[Data provided]:
_ _ _ _ _

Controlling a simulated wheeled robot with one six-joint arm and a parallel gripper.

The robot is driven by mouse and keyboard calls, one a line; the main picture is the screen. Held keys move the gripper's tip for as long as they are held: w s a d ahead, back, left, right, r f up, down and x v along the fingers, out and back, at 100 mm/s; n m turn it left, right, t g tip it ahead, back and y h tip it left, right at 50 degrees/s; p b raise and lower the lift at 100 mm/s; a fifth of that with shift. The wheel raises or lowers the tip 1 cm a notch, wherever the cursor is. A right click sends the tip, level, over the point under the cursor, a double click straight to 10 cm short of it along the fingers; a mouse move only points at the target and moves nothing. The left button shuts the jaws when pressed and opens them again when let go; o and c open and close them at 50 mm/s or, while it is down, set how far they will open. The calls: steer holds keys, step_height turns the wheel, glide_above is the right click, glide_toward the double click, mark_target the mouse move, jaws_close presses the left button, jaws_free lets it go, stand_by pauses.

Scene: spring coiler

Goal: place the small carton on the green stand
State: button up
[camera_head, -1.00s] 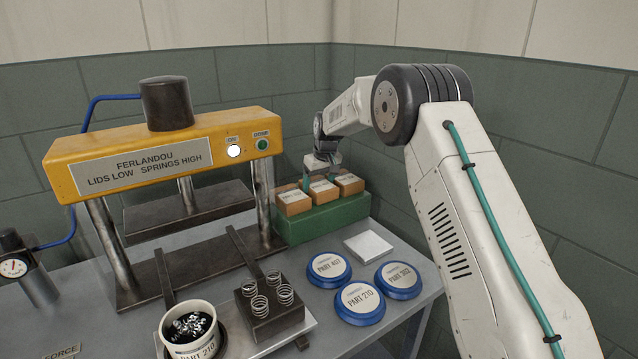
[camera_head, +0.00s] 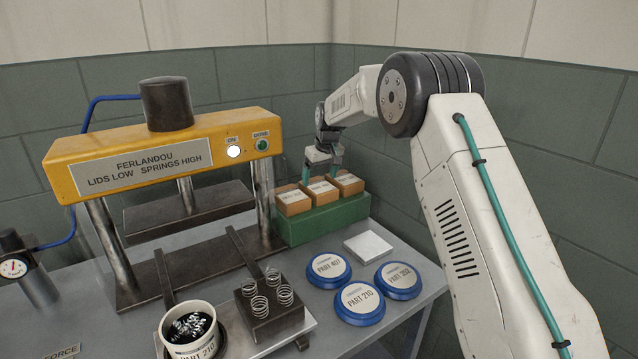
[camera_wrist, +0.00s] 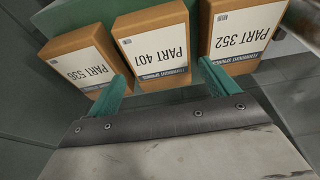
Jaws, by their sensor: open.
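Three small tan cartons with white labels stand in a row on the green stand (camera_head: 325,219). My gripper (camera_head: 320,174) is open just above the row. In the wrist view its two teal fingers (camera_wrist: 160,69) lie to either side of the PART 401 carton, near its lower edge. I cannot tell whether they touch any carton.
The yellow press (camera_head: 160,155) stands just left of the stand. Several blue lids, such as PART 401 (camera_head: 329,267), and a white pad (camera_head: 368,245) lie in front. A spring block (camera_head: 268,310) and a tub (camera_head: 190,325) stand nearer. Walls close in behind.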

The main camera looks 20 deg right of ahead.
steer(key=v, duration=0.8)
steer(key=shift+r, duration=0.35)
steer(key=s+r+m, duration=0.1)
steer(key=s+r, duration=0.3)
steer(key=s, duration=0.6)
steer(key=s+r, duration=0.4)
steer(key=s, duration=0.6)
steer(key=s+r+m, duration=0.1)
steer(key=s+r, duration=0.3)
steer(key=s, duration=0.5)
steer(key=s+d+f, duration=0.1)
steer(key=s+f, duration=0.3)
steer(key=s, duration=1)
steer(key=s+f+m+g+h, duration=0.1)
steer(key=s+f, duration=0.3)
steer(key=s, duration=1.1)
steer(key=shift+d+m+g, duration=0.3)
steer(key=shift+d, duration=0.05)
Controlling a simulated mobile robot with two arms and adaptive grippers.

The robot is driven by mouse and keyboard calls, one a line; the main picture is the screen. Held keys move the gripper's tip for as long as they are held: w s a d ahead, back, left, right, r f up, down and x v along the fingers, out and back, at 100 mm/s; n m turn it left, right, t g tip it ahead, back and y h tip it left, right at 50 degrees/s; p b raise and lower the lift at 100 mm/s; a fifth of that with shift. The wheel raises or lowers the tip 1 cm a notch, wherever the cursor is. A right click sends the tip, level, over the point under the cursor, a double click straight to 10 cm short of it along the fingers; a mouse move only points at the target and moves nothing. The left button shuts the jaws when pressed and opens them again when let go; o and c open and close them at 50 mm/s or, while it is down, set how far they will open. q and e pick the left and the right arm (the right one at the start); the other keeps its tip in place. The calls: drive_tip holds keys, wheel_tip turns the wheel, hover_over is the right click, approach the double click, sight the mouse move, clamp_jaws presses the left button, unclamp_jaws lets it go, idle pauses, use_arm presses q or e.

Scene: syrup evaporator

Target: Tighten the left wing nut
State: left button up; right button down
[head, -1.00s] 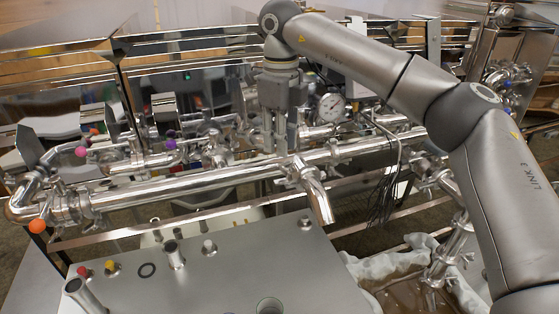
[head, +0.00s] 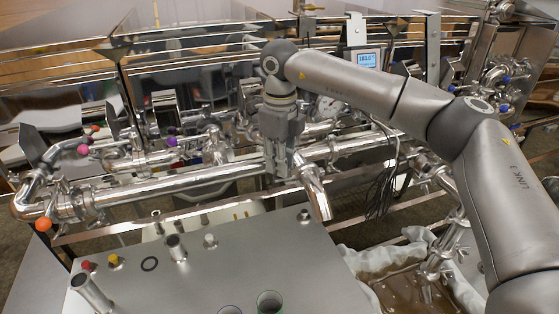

_ _ _ _ _

[Required work]: Give every line above again exactly, with no pictures.

[Exercise output]:
Controlling a simulated wheeled robot with one six-joint arm and a parallel gripper.

The robot is driven by mouse and keyboard calls, one a line; the main picture is the screen. Held keys move the gripper's tip for as long as they are held: w s a d ahead, back, left, right, r f up, down and x v along the fingers, out and back, at 100 mm/s; n m turn it left, right, t g tip it ahead, back and y h tip it left, right at 50 degrees/s; p b raise and lower the lift at 100 mm/s; a fifth of that with shift. The wheel raises or lowers the tip 1 cm a notch, wherever the cursor is. A right click sends the tip, level, over the point under the cursor, a double click straight to 10 cm short of it along the fingers; a mouse move only points at the target and moves nothing. The left button shuts the jaws when pressed and opens them again when let go; o and c open and close them at 50 mm/s or, while it is down, set how far they will open. The calls: steer holds keys, step_height turns the wheel, glide_above is the right click, glide_toward the double click, mark_target the mouse move, jaws_close presses the left button, jaws_free lets it go, stand_by pauses.

Scene: spring coiler

Goal: place the small carton on the green stand
State: button up
[camera_head, -1.00s] 
[camera_head, +0.00s] 
[camera_wrist, +0.00s] 
Jaws, by their sensor: open.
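Three small tan cartons with white labels stand in a row on the green stand (camera_head: 325,219). My gripper (camera_head: 320,174) is open just above the row. In the wrist view its two teal fingers (camera_wrist: 160,69) lie to either side of the PART 401 carton, near its lower edge. I cannot tell whether they touch any carton.
The yellow press (camera_head: 160,155) stands just left of the stand. Several blue lids, such as PART 401 (camera_head: 329,267), and a white pad (camera_head: 368,245) lie in front. A spring block (camera_head: 268,310) and a tub (camera_head: 190,325) stand nearer. Walls close in behind.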

The main camera looks 20 deg right of ahead.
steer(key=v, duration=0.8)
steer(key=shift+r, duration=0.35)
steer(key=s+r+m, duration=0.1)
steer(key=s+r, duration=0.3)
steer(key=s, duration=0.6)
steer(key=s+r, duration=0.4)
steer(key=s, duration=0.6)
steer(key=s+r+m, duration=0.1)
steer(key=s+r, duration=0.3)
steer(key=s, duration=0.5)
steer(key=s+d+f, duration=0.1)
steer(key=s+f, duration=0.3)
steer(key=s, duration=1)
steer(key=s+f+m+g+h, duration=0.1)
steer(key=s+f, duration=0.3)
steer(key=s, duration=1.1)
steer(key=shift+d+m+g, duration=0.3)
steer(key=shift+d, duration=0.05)
Controlling a simulated mobile robot with two arms and adaptive grippers.

The robot is driven by mouse and keyboard calls, one a line; the main picture is the screen. Held keys move the gripper's tip for as long as they are held: w s a d ahead, back, left, right, r f up, down and x v along the fingers, out and back, at 100 mm/s; n m turn it left, right, t g tip it ahead, back and y h tip it left, right at 50 degrees/s; p b raise and lower the lift at 100 mm/s; a fifth of that with shift. The wheel raises or lowers the tip 1 cm a notch, wherever the cursor is. A right click sends the tip, level, over the point under the cursor, a double click straight to 10 cm short of it along the fingers; a mouse move only points at the target and moves nothing. The left button shuts the jaws when pressed and opens them again when let go; o and c open and close them at 50 mm/s or, while it is down, set how far they will open. q and e pick the left and the right arm (the right one at the start); the other keeps its tip in place. The calls: drive_tip holds keys, wheel_tip turns the wheel, hover_over is the right click, approach the double click, sight the mouse move, clamp_jaws presses the left button, unclamp_jaws lets it go, idle pauses, use_arm presses q or e.

Scene: syrup evaporator

Target: Tighten the left wing nut
State: left button up; right button down
[head, -1.00s] 
[head, +0.00s] 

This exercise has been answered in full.